After prepping the materials for my watercolour class which starts Tuesday night I started to get a little nervous. It's always a little scary starting a teaching session - who am I to think I know enough about watercolour to teach? Painting on my own is scary enough; I never get through a painting without freezing in panic at least once, certain that my next brushstroke will ruin the whole thing. It makes me feel a lot better to know that I am not the only painter who feels this way - Mike Bailey has blogged about the same thing, and he's president of the National Watercolor Society! I highly recommend his post on Breaching Fear. Anyhow, I am excited because I videotaped my supply list! I bought a little video camera last week and tried it out yesterday. I really want to post some watercolour tutorial videos - you get to enjoy free lessons on what I had to learn the hard way, through trial and error.
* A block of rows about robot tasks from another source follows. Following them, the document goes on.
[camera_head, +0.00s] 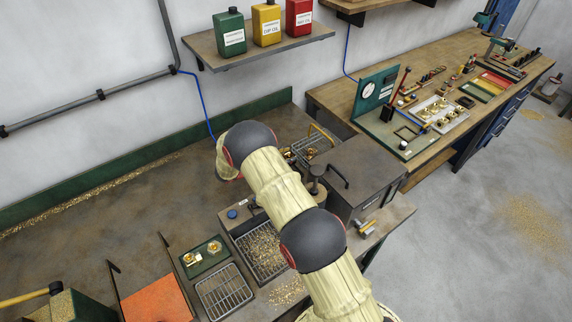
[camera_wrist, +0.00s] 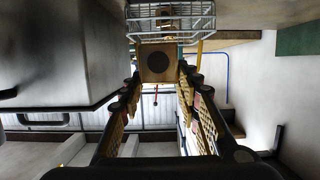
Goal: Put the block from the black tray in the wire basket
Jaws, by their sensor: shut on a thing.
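My gripper (camera_wrist: 159,80) is shut on a tan, brass-coloured block (camera_wrist: 146,74) with a dark round hole in its face, held between the fingertips. The wire basket (camera_wrist: 172,12) shows just beyond the block in the wrist view; whether they touch I cannot tell. In the head view the wire basket (camera_head: 328,139) stands at the back of the bench, with a yellow handle and brass pieces in or beside it. My arm hides the gripper and held block there. I cannot make out the black tray for certain.
A large dark grey box (camera_head: 372,168) stands right of the basket and fills the wrist view's left side. A chip-filled grated tray (camera_head: 262,250), a green tray (camera_head: 205,258) with brass parts and a wire rack (camera_head: 223,292) lie in front. A shelf (camera_head: 262,47) hangs above.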

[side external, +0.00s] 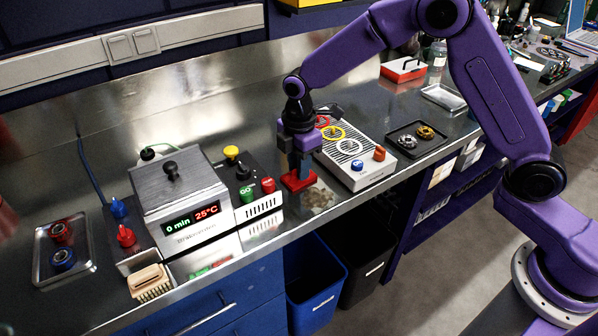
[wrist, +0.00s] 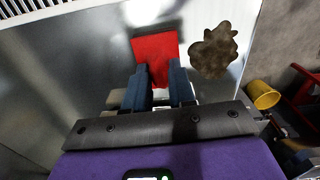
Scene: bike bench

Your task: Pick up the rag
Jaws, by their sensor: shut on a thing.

Once upon a time, I was an aspiring watercolour painter with one workshop under my belt. What brought me from inexperience was time and - dare I say it - experience. I sat on my couch nearly every evening, painting board on my lap, television on in the background, and painted. In two years, I saw a lot of growth, and through that time, I created over 70 paintings suitable for framing, which were displayed in my first solo exhibition. Looking back at the work I created then, I've grown further, and my style has changed and strengthened and yet I still feel uncertain. What does the future hold for my painting? Will I be able to continue to paint work I'm passionate about and proud of? Will people understand and connect with what I do?

What it comes down to in the end is love. I love watercolour. And today I strapped on cross country skis and joined my children in skiing into a beautiful apricot-violet sunset, and in my mind I mixed pigments and swirled colours, imagining just how I would paint that incredible scene. It's not something that goes away, loving to paint.

I hope my students feel the same way as they begin their own watercolour journey on Tuesday night. I will tell them, right off: "If you love it enough, you will keep doing it. And as you keep doing it, you will become better."

That's what happened to me, after all.